Stored data entries:
---
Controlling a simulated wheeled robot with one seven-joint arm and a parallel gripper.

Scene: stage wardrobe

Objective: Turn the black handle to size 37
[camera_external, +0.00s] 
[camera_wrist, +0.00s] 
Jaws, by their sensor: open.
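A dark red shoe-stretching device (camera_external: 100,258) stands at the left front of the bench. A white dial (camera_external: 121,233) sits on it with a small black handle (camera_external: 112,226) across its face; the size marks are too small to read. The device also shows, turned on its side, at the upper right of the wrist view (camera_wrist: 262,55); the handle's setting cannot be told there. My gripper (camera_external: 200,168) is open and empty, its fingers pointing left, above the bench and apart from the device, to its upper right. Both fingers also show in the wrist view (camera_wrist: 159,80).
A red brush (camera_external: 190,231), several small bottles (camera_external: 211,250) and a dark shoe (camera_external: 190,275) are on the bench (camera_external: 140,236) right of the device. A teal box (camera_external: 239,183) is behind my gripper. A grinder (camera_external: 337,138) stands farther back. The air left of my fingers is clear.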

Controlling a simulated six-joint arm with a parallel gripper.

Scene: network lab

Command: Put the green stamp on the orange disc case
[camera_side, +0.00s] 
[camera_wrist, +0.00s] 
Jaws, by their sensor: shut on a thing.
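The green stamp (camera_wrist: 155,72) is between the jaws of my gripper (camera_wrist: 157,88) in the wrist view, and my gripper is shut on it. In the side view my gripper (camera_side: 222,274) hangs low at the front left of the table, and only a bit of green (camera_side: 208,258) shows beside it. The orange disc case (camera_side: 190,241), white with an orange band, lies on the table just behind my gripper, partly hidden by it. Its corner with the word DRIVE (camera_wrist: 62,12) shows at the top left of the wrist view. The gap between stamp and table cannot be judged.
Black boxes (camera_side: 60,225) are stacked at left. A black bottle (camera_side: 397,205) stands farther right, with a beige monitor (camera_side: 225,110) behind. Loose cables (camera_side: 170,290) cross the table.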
---
◆ Problem description ◆
Write an exact transcription of every entry above.

◆ The completed task ◆
Controlling a simulated wheeled robot with one seven-joint arm and a parallel gripper.

Scene: stage wardrobe

Objective: Turn the black handle to size 37
[camera_external, +0.00s] 
[camera_wrist, +0.00s] 
Jaws, by their sensor: open.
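A dark red shoe-stretching device (camera_external: 100,258) stands at the left front of the bench. A white dial (camera_external: 121,233) sits on it with a small black handle (camera_external: 112,226) across its face; the size marks are too small to read. The device also shows, turned on its side, at the upper right of the wrist view (camera_wrist: 262,55); the handle's setting cannot be told there. My gripper (camera_external: 200,168) is open and empty, its fingers pointing left, above the bench and apart from the device, to its upper right. Both fingers also show in the wrist view (camera_wrist: 159,80).
A red brush (camera_external: 190,231), several small bottles (camera_external: 211,250) and a dark shoe (camera_external: 190,275) are on the bench (camera_external: 140,236) right of the device. A teal box (camera_external: 239,183) is behind my gripper. A grinder (camera_external: 337,138) stands farther back. The air left of my fingers is clear.

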Controlling a simulated six-joint arm with a parallel gripper.

Scene: network lab

Command: Put the green stamp on the orange disc case
[camera_side, +0.00s] 
[camera_wrist, +0.00s] 
Jaws, by their sensor: shut on a thing.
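The green stamp (camera_wrist: 155,72) is between the jaws of my gripper (camera_wrist: 157,88) in the wrist view, and my gripper is shut on it. In the side view my gripper (camera_side: 222,274) hangs low at the front left of the table, and only a bit of green (camera_side: 208,258) shows beside it. The orange disc case (camera_side: 190,241), white with an orange band, lies on the table just behind my gripper, partly hidden by it. Its corner with the word DRIVE (camera_wrist: 62,12) shows at the top left of the wrist view. The gap between stamp and table cannot be judged.
Black boxes (camera_side: 60,225) are stacked at left. A black bottle (camera_side: 397,205) stands farther right, with a beige monitor (camera_side: 225,110) behind. Loose cables (camera_side: 170,290) cross the table.

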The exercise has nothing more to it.